• [Goal of the exercise] Repeat, exactly and completely, the material that follows. Omit the pictures.

• [Data lines]
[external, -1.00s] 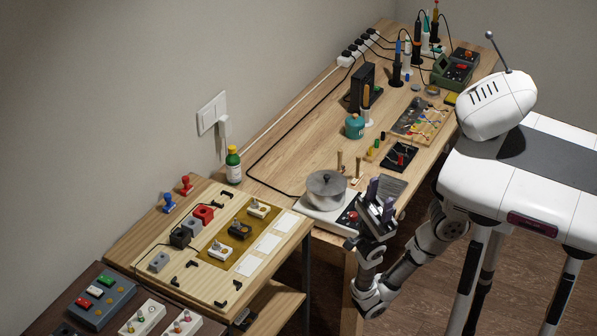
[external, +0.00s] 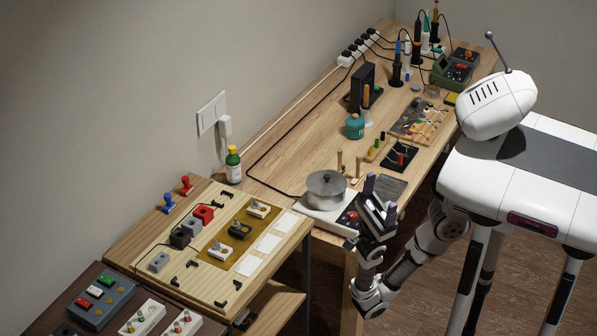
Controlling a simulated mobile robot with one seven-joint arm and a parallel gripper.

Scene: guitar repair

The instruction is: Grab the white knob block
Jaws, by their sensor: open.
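Two small white blocks with dark knobs lie on the ochre mat (external: 218,262) of the wooden board; one white knob block (external: 258,210) is at the mat's far end, the other white knob block (external: 220,251) at its near end. A black block (external: 239,230) sits between them. I cannot tell which white block the task names. My gripper (external: 379,200) is open with nothing visible between its fingers. It is at the long bench's front edge, right of the pot and well apart from the knob blocks.
A grey lidded pot (external: 326,190) stands on a white hot plate (external: 322,217) between my gripper and the board. A green bottle (external: 233,165) stands behind the board. White pads (external: 267,243) lie right of the mat. A dark lower table (external: 85,325) holds more blocks.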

• [Written response]
[external, -1.00s] 
[external, +0.00s] 
Controlling a simulated mobile robot with one seven-joint arm and a parallel gripper.

Scene: guitar repair

The instruction is: Grab the white knob block
Jaws, by their sensor: open.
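Two small white blocks with dark knobs lie on the ochre mat (external: 218,262) of the wooden board; one white knob block (external: 258,210) is at the mat's far end, the other white knob block (external: 220,251) at its near end. A black block (external: 239,230) sits between them. I cannot tell which white block the task names. My gripper (external: 379,200) is open with nothing visible between its fingers. It is at the long bench's front edge, right of the pot and well apart from the knob blocks.
A grey lidded pot (external: 326,190) stands on a white hot plate (external: 322,217) between my gripper and the board. A green bottle (external: 233,165) stands behind the board. White pads (external: 267,243) lie right of the mat. A dark lower table (external: 85,325) holds more blocks.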

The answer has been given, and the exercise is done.